Ich bestreite nicht, dass Künstliche Intelligenz und Onlinetools nicht auch ihre Berechtigung haben. Aber ich weigere mich zu glauben, dass sie Designer:innen wirklich ersetzen können. Um diese Meinung zu erklären, möchte ich dir die Tools kurz etwas vorstellen.

Künstliche Intelligenz für Bilder, Text und Video

Sicherlich hast du auch schon versucht, einen Text, Informationen oder Bilder mit künstlicher Intelligenz zu generieren. Und ja, das habe ich auch schon getestet. Ich habe mit der KI Firefly von Adobe meinen Tablet-Hintergrund generiert – die ist in meinem Creative Cloud-Abo dabei und musste deshalb auch mal benutzt werden.

Dennoch würde ich diese Bilder aktuell niemals für Kundenaufträge verwenden. Zum einen finde ich die Qualität und Ergebnisse noch nicht optimal. Ich habe dafür wahrscheinlich einfach zu konkrete Ergebnisse im Kopf, die dann natürlich nur bedingt generiert werden. Und zum anderen halte ich die nicht gelöste Frage nach dem Urheberrecht für sehr problematisch.

Ich möchte auch nicht, dass meine Bilder und Grafiken ungefragt für die Erstellung von Bildern durch KI verwendet werden.

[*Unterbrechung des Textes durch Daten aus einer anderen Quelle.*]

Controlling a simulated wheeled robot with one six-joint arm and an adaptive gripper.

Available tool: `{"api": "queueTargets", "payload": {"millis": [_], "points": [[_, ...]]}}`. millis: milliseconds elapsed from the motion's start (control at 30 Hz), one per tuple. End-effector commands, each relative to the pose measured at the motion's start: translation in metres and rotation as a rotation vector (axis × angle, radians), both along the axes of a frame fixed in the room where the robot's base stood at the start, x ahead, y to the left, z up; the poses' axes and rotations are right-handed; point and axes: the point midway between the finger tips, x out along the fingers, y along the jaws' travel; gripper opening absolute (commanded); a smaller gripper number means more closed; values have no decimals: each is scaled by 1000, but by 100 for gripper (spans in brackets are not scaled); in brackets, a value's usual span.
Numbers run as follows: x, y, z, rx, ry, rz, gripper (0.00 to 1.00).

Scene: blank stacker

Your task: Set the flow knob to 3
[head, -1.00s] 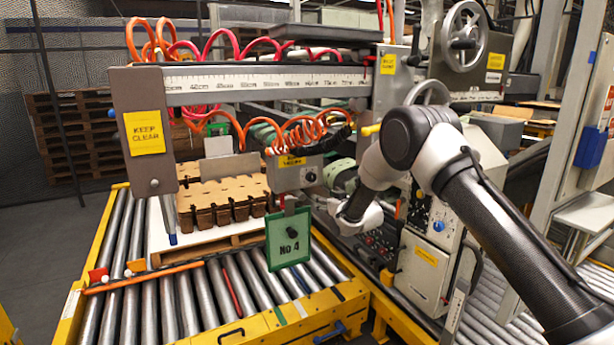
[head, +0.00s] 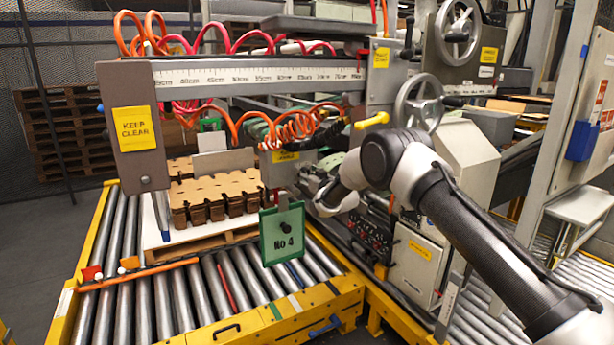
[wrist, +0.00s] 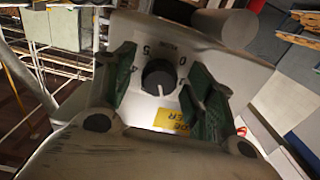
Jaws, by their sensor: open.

Außerdem ist die Nutzung von KI nicht zwangsläufig kostenlos. Ja, es gibt scheinbar kostenfreie Tools, bei denen du dich einmal mit deiner E-Mail-Adresse anmeldest und diese dann kostenfrei nutzen kannst. Und es gibt natürlich auch Anbieter künstlicher Intelligenz, die du bezahlen musst, um sie nutzen zu können.

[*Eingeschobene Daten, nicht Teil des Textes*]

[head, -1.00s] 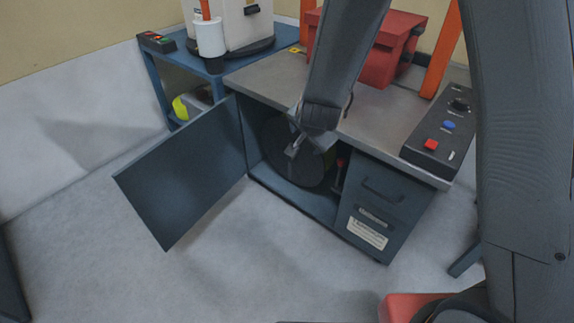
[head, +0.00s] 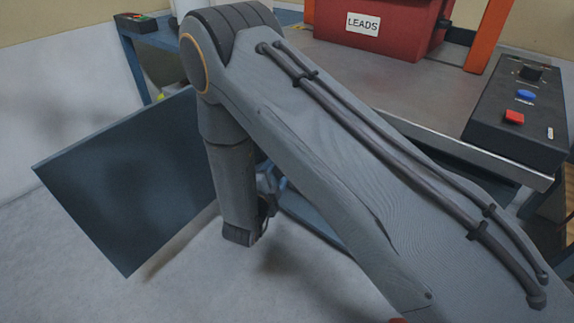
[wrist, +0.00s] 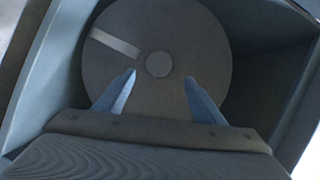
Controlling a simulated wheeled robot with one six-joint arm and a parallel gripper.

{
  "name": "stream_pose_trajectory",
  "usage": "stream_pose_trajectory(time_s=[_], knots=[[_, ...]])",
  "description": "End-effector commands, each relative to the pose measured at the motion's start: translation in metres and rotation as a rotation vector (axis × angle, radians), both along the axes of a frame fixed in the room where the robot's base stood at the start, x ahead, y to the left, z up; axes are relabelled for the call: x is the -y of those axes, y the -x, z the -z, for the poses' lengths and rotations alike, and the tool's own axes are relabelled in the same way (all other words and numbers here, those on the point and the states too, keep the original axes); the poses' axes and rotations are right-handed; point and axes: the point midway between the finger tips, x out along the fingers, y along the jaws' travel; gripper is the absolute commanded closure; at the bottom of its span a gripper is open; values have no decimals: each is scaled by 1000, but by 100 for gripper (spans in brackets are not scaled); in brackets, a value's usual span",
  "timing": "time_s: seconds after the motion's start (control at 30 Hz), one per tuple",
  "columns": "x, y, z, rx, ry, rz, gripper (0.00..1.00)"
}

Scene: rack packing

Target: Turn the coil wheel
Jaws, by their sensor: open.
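The coil wheel (wrist: 185,30) is a dark grey disc with a round central hub (wrist: 158,64) and a pale stripe (wrist: 115,43) at its upper left. It fills the middle of the wrist view, inside a blue-grey cabinet. My gripper (wrist: 159,77) is open, its two blue fingers spread in front of the wheel, one on each side below the hub. Nothing is between the fingers. I cannot tell whether they touch the wheel. In the head view my arm hides the wheel, and the gripper is mostly hidden too.
The cabinet door (head: 125,180) stands open on the left. Cabinet walls (wrist: 275,75) surround the wheel closely. Above is a bench top (head: 400,85) with a red LEADS box (head: 385,30) and a control box (head: 520,110) with coloured buttons. The floor before the door is clear.

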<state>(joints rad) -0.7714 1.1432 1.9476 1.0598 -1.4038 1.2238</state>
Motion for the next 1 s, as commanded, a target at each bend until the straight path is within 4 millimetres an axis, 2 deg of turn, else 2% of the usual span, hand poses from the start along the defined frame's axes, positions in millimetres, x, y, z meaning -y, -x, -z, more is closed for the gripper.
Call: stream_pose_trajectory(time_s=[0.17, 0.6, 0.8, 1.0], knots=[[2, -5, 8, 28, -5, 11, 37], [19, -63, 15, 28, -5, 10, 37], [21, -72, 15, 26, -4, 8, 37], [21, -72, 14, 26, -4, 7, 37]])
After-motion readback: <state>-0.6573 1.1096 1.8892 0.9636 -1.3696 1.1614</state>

Und trotzdem ist der Betrag, den du zahlst, bei beiden Varianten viel größer als auf den ersten Blick zu erkennen. In beiden Fällen bezahlst du mit deinen Daten. Und auch mit dem, was du eingibst oder vielleicht sogar hochlädst. Und aktuell kannst du gerade bei den hochgeladenen Inhalten nicht wissen, was die KI später damit macht.

Denn der Sinn der künstlichen Intelligenz ist schließlich, dass sie eigenständig immer weiter lernt und die zur Verfügung gestellten Daten dafür nutzt. Das wird vor allem bei sensiblen Daten ein Problem.

KI und Onlinetools für Grafik und Branding

Bei den Onlinetools für Grafik und Branding suchst du dir oft einfach eine Vorlage aus, passt Text und Bilder an und fertig. Doch ist es wirklich so einfach? Wie viele Stunden benötigst du tatsächlich für die Erstellung eines Designs? Und ist es dann das, was wirklich zu dir und deinem Unternehmen passt? Oder ist das Design nur ein aktuelles Abbild deines Geschmacks in genau dieser Sekunde?

Ich hatte eine Kundin, die am liebsten bei der Umsetzung immer neben mir gesessen hätte, um ihren Geschmack einzubringen. Sie wollte alles richtig machen, nahm aber die Grundgesetze der Gestaltung nicht an, sondern entschied nur nach ihrem Geschmack. Auf der anderen Seite suchte sie bei jeder kleinen Entscheidung ihres Projektes nach Beratung, die sie aber nicht zahlen wollte.

Irgendwann hat sie beruflich ein Onlinetool mit Vorlagen ausprobiert und fand das ganz toll. Anschießend wollte sie alles nur noch mit diesem Tool machen, weil es ihr Spaß gemacht hat. Das auch voll ok ist. Aber ich finde das Denken dennoch etwas kontrovers: Denn zum einen möchte sie gern einen Austausch über ihr Projekt und die Gestaltung und zum anderen nimmt sie ein Tool, bei dem sie erst recht allein alle Entscheidungen treffen muss – ohne irgendein Grundwissen zu Gestaltung zu haben.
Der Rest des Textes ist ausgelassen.